--- Directions ---
Please repeat, exactly and with nothing added, the lines running from the line that contains "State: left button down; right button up" to the line that contains "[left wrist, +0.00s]", both lines included.

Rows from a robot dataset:
───

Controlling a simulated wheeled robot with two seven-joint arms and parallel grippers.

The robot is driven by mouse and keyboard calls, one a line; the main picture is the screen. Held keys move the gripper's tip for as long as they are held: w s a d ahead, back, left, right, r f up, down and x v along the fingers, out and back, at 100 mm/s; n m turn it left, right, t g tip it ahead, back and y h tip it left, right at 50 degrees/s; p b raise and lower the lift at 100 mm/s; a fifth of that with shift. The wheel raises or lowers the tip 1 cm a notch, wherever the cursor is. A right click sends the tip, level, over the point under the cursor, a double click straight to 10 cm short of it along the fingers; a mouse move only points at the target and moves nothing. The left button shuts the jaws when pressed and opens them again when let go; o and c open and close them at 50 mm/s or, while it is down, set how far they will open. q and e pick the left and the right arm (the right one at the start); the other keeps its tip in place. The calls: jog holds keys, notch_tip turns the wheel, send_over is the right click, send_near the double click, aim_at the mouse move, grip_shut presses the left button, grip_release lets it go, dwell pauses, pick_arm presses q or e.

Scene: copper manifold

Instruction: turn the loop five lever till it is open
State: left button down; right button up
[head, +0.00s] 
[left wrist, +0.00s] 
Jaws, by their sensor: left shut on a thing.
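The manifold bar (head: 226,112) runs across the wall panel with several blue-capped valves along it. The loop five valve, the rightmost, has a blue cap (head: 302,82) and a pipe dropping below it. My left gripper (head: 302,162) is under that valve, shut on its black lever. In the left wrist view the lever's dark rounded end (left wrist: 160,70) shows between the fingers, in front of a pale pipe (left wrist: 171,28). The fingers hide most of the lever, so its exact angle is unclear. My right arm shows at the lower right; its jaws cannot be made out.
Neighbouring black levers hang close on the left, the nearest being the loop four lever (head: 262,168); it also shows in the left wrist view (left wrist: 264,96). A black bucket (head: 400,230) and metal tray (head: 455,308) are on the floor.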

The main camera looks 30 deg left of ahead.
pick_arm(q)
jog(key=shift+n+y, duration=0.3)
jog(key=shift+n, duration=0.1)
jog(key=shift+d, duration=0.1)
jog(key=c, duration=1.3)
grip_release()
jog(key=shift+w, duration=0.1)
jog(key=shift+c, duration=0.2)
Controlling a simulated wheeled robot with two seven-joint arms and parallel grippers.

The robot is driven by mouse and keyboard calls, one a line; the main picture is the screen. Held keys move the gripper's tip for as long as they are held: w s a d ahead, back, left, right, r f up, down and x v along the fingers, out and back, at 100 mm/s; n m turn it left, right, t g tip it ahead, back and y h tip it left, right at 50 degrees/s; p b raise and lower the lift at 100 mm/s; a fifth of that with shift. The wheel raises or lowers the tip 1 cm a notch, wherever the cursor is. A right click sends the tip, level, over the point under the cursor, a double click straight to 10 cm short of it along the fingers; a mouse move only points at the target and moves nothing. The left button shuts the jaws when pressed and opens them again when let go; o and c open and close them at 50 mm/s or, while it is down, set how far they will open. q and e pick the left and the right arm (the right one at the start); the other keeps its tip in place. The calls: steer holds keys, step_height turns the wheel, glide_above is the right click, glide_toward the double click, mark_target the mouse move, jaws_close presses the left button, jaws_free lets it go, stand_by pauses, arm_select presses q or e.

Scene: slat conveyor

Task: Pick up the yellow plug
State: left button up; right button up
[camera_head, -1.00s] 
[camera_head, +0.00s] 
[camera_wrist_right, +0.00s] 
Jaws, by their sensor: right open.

───

--- Correct result ---
State: left button down; right button up
[head, +0.00s] 
[left wrist, +0.00s] 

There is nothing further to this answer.